Ce que je viens de dire devrait être archiconnu de nous tous ; cependant, je crois qu’il serait bon de l’afficher sur nos murs, de le crier sur nos places. Et, si je le répète ici, c’est pour quelques pauvres petits hésitants, des songe-creux ou des timides, à qui l’aplomb du kaiser et sa morgue continuent d’imposer. Car il ne faudrait peut-être pas les prendre tous pour des vendus, nos tristes défaitistes ; non, parfois ce sont simplement des disciples de ce grand philosophe français qui vivait à je ne sais quelle époque imprécise mais dont la logique est restée légendaire : il s’appelait Gribouille et, sous la menace d’une averse, il se jetait à l’eau, de peur de se mouiller.

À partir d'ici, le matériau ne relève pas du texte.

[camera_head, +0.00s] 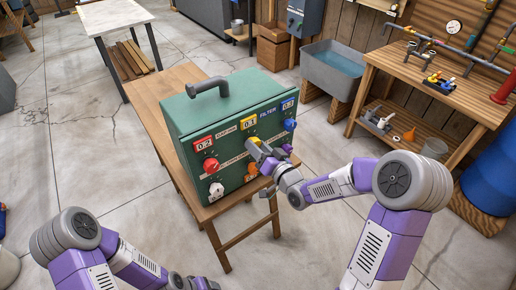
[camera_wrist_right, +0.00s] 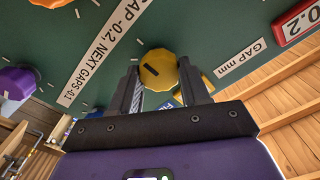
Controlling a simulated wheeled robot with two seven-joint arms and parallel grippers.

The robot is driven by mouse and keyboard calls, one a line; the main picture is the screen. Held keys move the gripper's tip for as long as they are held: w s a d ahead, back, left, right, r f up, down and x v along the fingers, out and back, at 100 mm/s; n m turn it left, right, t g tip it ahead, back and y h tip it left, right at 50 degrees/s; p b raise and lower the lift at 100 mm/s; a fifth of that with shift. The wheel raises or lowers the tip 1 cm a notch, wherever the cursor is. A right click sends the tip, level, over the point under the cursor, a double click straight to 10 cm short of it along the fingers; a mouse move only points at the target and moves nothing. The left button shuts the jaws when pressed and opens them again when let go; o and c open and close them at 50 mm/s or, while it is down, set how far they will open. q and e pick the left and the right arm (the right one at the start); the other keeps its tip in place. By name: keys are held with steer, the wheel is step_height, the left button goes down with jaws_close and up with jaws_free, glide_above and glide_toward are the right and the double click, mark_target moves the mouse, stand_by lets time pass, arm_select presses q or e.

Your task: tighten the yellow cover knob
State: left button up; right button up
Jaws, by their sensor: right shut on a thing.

En effet, une clairvoyance moyenne, ou même rudimentaire, ne devrait-elle pas suffire pour comprendre que les pires abominations de la plus interminable des luttes seraient mille fois préférables encore à une « paix allemande ». « Je veux donner la paix au monde », disait dernièrement le Monstre de Berlin, avec une dose d’outrecuidance qu’il n’avait encore jamais atteinte. Oh ! lui, lui, s’arroger le mérite de nous procurer la paix ! Lui, le massacreur professionnel, le voir dans ce rôle-là !… Bien entendu, cette paix, qu’il signerait avec sa bonne foi de vieux faussaire et son aménité de rhinocéros, ne représenterait jamais qu’un armistice écrasant pour nous, qui lui permettrait de moderniser encore ses machines à tuer et de recommencer demain la boucherie. Il ne s’en cache pas, du reste, de son envie de recommencer, et personne non plus n’en fait mystère, dans ce pays qui n’a jamais vécu que de rapines et de carnage : « La prochaine guerre… », écrit-on sans honte dans les journaux d’Allemagne : « Il nous faudrait telle ou telle chose pour la prochaine fois… » Et nous hésiterions, nous Français ou Alliés, à continuer, même au risque de tout ! Oh ! pendant que la bête allemande halette à grands spasmes et saigne par mille blessures, oh ! de grâce ne lui laissons pas le répit qu’elle souhaite. La bête allemande, mais elle, est perdue si nous le voulons, et perdu surtout son kaiser, qui la grise et la fouaille comme font les picadores à leurs chevaux avant la course de mort ! Sacrifions nos biens, nos santés, nos existences et celles de nos fils les plus chers, et, jusqu’au bout, jouons la partie suprême, pour laisser à nos plus jeunes enfants une Europe couverte de ruines, peut-être, couverte de cimetières s’il le faut, déchiquetée affreusement et dépouillée de toutes les beautés artistiques du passé — mais enfin une Europe où un kaiser ne tuera plus !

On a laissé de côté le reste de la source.